Deuxièmement, rien n'impose que le compteur contienne une valeur codée en binaire. L'encodage de la valeur en binaire est cependant nécessaire pour adresser la mémoire RAM, mais il suffit d'ajouter un circuit pour traduire le contenu du compteur en binaire usuel pour cela. Sur les FIFO avec un port de lecture et un port d'écriture cadencés à des fréquences différentes, on utilise deux compteurs qui encodent des entiers en code Gray. La raison à cela est que les deux compteurs sont respectivement dans le port de lecture et dans le port d'écriture, et sont donc cadencés à deux fréquences différentes. Et la différence de fréquence entre compteurs peut causer des soucis pour calculer les bits EMPTY et FULL. Pour le dire autrement, la FIFO contient deux domaines d'horloge qui doivent communiquer entre eux pour calculer les bits EMPTY et FULL. C'est un cas de clock domain crossing tel que vu dans le chapitre sur le signal d'horloge, et la solution est alors celle évoquée dans ce chapitre : utiliser le code Gray.

Lors de l'incrémentation d'un compteur, tous les bits ne sont pas modifiés en même temps : les bits de poids faible sont typiquement modifiés avant les autres. Évidemment, à la fin de l'incrémentation, on obtient le résultat final, correct. Mais pendant le temps de calcul, le compteur peut se retrouver dans un état transitoire, où certains bits ont été modifiés mais pas les autres. Or, le comparateur qui s'occupe de déterminer les bits EMPTY et FULL est cadencé de manière à être au moins aussi rapide que le plus rapide des deux compteurs. Le comparateur est donc plus rapide que le compteur le plus lent et peut "voir" cet état transitoire.
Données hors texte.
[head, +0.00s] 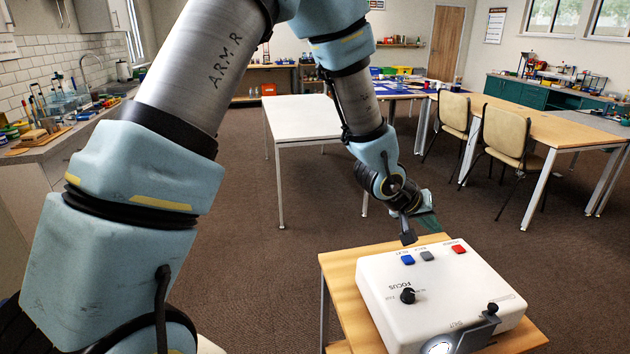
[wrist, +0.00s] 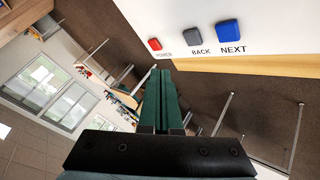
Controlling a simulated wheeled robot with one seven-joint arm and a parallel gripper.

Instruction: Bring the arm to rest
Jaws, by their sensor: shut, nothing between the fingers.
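My arm reaches from the left of the head view over the room to my gripper (head: 431,223), which is just beyond the far edge of a white projector-like box (head: 440,285). In the wrist view the green fingers of my gripper (wrist: 160,75) lie together, with nothing between them. The box has a blue NEXT button (head: 407,260), a grey BACK button (head: 427,256) and a red POWER button (head: 458,249). The wrist view also shows the blue button (wrist: 228,31), grey button (wrist: 192,36) and red button (wrist: 154,44). The fingers look apart from the buttons.
The box stands on a small wooden table (head: 345,285) and carries a black focus knob (head: 407,295). A white table (head: 305,118) stands behind my arm. Beige chairs (head: 503,135) line a long table at right. A cluttered counter (head: 60,130) is at left. Brown carpet between is clear.
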Il se peut que le comparateur compare le contenu du compteur le plus rapide avec l'état transitoire de l'autre, ce qui donnera un résultat temporairement faux. L'usage de compteurs en code Gray permet d'éviter ce problème : vu que seul un bit est modifié lors d'une incrémentation/décrémentation, les états transitoires n'existent tout simplement pas.